Italy's hidden mountain museums in the clouds
The Dolomites hold immeasurable thrills for travellers – now, the opening of a new mountaineering collection from one of the greatest climbers of all time, Reinhold Messner, is adding new meaning to their story.
The Dolomites, located in north-eastern Italy near the Austrian border, are hard country for an easy life. Full of stark pinnacles, stone cathedrals and fiercely savage vertical cliffs, the mountain range is characterised by landslides, avalanches and geology that has been in a constant battle with itself for more than 250 million years. Edges, crags and plateaus support little other than cable cars and via ferrata (iron roads) – climbing paths of steel cables, ladders and bridges built during World War One as improbable escape routes.
All of this makes the mountains an unlikely location for a collection of museums.
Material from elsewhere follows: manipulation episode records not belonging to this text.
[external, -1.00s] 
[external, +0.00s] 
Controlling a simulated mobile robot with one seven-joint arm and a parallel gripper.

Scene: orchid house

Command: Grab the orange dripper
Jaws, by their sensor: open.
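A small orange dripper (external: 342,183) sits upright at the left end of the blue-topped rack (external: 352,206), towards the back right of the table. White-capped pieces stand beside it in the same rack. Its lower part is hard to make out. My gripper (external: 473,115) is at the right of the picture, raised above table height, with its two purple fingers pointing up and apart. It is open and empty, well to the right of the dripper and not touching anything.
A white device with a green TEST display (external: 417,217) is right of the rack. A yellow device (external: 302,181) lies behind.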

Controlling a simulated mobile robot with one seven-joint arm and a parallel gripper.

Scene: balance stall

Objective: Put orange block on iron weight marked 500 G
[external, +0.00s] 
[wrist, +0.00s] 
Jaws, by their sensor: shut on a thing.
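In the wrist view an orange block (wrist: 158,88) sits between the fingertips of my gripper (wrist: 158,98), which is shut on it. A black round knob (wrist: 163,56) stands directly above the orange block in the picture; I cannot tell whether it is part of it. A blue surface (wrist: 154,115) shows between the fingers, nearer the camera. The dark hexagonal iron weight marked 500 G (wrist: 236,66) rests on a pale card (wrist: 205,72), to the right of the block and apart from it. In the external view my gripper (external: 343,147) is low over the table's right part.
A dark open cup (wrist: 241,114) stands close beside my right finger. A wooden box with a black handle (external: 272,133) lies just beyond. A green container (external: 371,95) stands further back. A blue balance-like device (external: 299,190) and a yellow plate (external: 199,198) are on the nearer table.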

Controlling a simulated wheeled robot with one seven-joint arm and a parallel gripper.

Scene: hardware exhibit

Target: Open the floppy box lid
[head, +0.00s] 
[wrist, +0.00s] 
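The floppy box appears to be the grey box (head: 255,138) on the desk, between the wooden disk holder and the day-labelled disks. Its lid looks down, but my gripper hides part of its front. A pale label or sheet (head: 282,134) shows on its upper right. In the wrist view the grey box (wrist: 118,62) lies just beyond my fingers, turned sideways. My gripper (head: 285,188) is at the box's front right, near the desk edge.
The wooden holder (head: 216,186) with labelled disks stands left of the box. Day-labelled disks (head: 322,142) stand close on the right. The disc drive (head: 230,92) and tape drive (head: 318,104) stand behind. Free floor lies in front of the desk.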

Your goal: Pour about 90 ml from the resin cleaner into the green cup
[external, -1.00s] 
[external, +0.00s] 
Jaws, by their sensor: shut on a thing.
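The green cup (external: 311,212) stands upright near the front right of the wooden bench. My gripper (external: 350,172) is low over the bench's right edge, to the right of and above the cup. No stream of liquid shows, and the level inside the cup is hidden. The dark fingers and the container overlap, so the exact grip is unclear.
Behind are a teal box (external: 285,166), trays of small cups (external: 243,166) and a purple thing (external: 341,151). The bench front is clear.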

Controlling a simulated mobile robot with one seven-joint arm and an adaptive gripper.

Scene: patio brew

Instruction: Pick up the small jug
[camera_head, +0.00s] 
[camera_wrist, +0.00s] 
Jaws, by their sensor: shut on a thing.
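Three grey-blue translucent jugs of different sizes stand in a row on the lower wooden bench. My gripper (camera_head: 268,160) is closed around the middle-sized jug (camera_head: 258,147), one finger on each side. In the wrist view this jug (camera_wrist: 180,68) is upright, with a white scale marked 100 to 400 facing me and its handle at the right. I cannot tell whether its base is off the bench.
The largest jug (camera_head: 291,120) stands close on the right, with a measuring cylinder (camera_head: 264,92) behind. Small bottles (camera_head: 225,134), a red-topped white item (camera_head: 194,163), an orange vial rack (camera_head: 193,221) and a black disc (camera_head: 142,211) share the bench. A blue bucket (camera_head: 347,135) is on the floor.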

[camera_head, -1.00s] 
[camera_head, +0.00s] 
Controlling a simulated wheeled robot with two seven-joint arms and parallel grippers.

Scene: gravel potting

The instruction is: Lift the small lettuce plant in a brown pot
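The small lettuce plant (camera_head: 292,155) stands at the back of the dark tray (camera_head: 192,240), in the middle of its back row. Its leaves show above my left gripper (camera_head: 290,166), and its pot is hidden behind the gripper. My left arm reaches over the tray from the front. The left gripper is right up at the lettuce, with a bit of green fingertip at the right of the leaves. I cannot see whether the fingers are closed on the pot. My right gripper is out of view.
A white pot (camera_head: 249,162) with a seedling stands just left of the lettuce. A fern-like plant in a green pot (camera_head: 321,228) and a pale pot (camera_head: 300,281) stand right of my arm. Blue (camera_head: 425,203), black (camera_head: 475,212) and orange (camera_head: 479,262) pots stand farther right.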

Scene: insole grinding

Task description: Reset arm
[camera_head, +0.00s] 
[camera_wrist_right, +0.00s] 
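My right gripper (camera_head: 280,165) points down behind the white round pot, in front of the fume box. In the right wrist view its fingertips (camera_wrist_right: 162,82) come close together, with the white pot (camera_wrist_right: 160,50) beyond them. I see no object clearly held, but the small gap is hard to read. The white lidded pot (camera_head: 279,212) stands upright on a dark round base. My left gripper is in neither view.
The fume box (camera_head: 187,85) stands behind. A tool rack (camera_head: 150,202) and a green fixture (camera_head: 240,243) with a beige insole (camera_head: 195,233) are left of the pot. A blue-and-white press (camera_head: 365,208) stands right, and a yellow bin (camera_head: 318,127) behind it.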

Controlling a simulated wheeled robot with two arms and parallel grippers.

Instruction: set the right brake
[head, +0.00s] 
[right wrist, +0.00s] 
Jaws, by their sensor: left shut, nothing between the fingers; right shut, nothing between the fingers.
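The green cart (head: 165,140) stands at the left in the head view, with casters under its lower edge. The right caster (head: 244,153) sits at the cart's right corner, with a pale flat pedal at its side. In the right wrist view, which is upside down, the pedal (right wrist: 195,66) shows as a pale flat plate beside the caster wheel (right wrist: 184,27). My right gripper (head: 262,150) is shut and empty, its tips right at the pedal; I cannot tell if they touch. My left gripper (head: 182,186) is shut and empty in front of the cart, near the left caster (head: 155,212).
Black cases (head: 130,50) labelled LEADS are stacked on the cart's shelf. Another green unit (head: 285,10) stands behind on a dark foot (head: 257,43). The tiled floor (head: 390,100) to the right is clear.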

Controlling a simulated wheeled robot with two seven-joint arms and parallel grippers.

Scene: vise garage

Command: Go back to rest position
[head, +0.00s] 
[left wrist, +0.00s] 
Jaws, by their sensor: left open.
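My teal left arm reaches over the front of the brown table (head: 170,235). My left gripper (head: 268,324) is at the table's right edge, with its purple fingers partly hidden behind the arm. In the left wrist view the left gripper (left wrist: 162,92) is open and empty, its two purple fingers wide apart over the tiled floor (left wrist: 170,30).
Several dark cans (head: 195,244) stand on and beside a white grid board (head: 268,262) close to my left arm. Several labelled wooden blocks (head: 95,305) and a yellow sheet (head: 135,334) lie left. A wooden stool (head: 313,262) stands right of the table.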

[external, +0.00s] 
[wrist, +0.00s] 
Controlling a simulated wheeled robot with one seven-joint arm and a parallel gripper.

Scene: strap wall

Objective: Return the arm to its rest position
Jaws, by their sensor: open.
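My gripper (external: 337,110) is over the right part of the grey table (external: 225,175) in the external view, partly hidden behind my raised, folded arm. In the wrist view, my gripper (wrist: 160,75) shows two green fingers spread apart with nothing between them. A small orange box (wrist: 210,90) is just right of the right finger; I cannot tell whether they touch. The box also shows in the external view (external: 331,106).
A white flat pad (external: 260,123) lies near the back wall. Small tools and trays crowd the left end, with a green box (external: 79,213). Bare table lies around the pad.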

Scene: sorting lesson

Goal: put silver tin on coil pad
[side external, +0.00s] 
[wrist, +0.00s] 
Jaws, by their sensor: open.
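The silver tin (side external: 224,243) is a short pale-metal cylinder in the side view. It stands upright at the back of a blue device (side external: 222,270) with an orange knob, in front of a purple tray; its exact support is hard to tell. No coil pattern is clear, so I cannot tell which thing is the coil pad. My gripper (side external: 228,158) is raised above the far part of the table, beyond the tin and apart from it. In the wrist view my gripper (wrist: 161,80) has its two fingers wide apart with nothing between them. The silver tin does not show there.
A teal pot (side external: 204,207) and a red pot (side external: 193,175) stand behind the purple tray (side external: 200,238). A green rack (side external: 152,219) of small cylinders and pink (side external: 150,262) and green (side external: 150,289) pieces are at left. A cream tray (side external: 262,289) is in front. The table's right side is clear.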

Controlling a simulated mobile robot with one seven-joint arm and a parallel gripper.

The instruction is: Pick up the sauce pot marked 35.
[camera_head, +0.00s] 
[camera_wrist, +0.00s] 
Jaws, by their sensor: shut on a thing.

Yet tucked away at high altitude, they have become gathering spots to reflect on nature, modern alpinism and climate change. What's more, they all have one thing in common: record-breaking climber Reinhold Messner.
Messner has been confronting extreme challenges for much of his life. In 1980, the Italian made the first solo ascent of Mount Everest. By 1986, he'd conquered the world's 14 highest mountains before anyone else, and without supplementary oxygen. In the years that followed, he dragged a sled unaided across both Greenland and Antarctica. His triumphs are enough to stir anyone's inner explorer.
Messner might be regarded as one of history's greatest climbers, but he's also a keeper of stories. Since summiting his first mountain aged five, he has written 80 books about his white-knuckle expeditions, and, even at 81 years old, the German speaker from Brixen in South Tyrol in the north of Italy is not preparing to slow down. If anything, he has many more stories to tell.